- _Task to complete_:
Repeat exactly the lines of the entries below from the one with "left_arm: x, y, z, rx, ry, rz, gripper" through the one with "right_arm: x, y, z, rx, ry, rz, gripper", both ends included, and nothing else.

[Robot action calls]
* BEGIN *
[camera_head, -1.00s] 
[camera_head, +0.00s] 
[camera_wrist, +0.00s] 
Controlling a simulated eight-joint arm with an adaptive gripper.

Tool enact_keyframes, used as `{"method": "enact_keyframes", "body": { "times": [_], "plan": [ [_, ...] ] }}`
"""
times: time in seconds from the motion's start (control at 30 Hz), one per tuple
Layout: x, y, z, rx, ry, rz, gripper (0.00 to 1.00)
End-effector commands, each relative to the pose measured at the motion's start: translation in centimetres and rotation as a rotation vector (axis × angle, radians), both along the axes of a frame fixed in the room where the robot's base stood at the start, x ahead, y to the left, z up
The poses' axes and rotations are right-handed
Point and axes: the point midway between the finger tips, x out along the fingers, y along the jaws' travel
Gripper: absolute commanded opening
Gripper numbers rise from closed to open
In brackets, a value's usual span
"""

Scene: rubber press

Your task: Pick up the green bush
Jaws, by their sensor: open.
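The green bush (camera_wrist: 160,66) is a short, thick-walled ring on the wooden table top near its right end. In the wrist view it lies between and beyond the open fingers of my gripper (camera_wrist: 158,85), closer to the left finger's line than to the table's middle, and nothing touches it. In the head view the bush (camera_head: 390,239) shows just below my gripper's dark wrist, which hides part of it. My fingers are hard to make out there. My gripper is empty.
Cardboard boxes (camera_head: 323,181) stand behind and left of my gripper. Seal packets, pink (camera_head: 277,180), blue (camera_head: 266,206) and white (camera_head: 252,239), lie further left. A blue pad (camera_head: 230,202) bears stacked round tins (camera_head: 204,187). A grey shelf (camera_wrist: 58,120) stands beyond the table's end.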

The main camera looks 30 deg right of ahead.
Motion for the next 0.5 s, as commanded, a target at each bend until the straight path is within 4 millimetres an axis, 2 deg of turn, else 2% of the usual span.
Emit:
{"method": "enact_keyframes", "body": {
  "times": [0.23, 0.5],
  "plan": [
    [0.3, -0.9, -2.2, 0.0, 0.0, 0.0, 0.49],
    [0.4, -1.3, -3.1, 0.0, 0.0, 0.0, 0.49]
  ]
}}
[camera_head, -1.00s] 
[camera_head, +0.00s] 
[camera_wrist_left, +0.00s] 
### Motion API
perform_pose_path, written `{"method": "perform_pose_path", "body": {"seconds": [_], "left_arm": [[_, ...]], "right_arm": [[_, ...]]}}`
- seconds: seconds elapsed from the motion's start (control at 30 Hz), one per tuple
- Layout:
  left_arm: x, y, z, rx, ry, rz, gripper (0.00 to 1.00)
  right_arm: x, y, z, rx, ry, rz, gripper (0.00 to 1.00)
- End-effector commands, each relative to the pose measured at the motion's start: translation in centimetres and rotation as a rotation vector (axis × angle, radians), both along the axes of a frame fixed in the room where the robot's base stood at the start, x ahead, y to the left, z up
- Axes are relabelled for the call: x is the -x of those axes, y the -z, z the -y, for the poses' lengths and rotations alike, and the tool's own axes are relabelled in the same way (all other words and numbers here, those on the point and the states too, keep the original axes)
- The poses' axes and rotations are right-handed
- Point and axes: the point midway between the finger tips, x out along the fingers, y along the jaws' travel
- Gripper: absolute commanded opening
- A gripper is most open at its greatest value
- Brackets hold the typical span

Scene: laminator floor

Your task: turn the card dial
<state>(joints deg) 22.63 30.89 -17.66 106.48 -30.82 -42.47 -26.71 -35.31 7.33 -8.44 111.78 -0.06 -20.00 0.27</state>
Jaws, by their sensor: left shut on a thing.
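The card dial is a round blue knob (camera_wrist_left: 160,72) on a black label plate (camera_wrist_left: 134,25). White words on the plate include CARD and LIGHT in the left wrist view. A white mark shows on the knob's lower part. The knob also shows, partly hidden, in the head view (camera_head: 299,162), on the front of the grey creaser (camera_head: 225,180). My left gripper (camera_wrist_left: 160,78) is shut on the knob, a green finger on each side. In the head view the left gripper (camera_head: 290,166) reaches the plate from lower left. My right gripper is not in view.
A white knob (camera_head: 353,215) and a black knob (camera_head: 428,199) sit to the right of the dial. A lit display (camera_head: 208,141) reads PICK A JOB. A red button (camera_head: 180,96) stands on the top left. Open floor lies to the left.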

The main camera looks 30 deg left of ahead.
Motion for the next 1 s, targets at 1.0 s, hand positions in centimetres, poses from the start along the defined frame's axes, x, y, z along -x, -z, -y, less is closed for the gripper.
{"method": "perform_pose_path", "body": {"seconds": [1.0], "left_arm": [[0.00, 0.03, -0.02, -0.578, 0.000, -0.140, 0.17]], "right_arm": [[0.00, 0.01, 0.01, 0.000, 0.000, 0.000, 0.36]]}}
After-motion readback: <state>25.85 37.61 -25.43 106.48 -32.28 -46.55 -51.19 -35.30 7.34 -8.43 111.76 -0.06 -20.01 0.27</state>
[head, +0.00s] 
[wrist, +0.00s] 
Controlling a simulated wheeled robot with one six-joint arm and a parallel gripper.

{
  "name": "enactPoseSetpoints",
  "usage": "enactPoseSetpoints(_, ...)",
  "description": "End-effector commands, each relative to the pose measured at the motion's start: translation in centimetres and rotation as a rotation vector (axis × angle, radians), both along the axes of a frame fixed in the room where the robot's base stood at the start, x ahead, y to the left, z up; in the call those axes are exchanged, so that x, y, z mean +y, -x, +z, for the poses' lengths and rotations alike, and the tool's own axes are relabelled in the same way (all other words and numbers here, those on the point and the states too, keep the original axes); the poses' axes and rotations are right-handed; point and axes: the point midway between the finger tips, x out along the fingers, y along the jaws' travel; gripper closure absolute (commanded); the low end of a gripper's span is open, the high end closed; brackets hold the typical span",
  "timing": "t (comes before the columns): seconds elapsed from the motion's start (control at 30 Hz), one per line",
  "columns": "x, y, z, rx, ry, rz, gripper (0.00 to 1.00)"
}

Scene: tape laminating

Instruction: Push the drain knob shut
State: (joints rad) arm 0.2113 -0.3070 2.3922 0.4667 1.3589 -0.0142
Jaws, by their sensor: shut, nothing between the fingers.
* END *
- _Final result_:
  left_arm: x, y, z, rx, ry, rz, gripper (0.00 to 1.00)
  right_arm: x, y, z, rx, ry, rz, gripper (0.00 to 1.00)

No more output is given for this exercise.